# START OF EXCERPTED RECORDS

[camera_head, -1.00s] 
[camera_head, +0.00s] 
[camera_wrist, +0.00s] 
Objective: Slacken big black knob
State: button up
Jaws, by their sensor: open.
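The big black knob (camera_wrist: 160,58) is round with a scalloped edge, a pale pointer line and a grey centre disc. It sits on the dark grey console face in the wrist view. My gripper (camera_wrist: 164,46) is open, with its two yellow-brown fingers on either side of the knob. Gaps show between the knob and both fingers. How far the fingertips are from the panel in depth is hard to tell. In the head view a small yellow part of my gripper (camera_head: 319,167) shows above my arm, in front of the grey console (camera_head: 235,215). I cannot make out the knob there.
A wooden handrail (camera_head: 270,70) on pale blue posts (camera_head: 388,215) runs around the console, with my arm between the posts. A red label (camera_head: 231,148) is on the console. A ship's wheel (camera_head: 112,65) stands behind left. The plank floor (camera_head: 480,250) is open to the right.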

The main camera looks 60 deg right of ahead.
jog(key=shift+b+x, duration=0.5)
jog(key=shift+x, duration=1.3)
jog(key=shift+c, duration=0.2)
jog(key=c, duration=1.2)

# END OF EXCERPTED RECORDS
# START OF EXCERPTED RECORDS

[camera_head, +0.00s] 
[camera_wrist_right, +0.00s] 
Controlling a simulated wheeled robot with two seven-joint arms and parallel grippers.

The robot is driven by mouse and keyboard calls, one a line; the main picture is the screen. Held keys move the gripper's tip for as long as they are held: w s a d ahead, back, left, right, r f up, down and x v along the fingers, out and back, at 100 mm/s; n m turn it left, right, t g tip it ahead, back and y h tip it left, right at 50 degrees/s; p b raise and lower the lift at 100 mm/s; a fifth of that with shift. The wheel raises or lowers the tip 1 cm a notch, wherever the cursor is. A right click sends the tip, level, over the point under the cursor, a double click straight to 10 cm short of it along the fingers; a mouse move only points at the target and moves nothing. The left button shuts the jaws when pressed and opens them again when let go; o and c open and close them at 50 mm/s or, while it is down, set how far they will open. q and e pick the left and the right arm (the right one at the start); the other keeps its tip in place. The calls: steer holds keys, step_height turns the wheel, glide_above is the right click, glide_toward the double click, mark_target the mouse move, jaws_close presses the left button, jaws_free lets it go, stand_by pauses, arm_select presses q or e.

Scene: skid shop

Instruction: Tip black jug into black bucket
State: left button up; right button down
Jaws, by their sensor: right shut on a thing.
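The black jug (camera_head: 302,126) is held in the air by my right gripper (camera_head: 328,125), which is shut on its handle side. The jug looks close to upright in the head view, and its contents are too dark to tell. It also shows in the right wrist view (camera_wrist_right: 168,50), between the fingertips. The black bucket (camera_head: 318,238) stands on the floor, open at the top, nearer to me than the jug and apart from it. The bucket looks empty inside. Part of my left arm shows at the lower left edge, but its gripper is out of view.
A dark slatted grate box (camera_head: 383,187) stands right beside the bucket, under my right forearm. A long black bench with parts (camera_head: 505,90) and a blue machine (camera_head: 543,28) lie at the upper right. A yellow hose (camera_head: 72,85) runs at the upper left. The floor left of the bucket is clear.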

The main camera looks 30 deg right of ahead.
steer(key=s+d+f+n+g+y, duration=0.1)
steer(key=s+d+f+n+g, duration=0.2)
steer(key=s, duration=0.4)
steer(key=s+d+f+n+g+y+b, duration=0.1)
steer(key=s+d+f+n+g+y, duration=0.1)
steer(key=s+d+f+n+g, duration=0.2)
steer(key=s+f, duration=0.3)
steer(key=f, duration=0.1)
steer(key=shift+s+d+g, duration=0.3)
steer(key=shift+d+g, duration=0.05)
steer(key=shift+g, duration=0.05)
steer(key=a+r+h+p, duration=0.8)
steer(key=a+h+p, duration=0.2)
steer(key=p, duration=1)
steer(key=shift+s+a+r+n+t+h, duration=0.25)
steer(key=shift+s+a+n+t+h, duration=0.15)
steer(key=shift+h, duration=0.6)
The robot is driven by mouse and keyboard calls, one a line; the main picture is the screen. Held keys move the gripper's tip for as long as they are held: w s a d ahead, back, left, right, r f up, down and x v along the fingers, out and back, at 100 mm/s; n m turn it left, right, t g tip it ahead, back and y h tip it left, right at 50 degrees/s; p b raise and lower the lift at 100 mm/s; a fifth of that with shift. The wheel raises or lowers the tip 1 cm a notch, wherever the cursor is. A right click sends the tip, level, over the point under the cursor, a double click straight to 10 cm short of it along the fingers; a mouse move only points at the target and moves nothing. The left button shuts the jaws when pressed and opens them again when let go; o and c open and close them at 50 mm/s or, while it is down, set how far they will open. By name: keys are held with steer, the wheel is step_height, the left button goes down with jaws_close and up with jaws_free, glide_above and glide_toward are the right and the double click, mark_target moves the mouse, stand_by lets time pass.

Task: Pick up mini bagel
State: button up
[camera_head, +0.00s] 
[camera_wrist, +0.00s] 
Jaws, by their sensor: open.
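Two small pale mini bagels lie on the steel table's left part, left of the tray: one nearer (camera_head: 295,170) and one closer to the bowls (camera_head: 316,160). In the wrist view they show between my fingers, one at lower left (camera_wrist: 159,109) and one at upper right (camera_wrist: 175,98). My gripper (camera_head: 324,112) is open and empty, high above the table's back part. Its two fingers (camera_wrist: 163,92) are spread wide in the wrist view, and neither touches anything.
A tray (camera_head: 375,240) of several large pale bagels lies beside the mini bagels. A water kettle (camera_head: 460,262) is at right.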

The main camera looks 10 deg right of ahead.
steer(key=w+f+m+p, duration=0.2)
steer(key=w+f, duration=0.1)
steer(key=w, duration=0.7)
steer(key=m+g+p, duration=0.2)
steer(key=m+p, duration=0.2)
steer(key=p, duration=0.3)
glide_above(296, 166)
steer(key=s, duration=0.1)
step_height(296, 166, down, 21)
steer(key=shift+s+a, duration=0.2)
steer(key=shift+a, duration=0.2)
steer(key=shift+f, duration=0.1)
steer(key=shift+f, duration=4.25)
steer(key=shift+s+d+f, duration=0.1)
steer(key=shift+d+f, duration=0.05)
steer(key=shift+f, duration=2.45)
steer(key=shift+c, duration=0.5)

# END OF EXCERPTED RECORDS

▸ GIVEN REQUEST
Go through the material above and output exactly the lines from the one containing "Instruction: Tip black jug into black bucket" through the one containing "State: left button up; right button down".

▸ RESULT FOR THIS TASK
Instruction: Tip black jug into black bucket
State: left button up; right button down

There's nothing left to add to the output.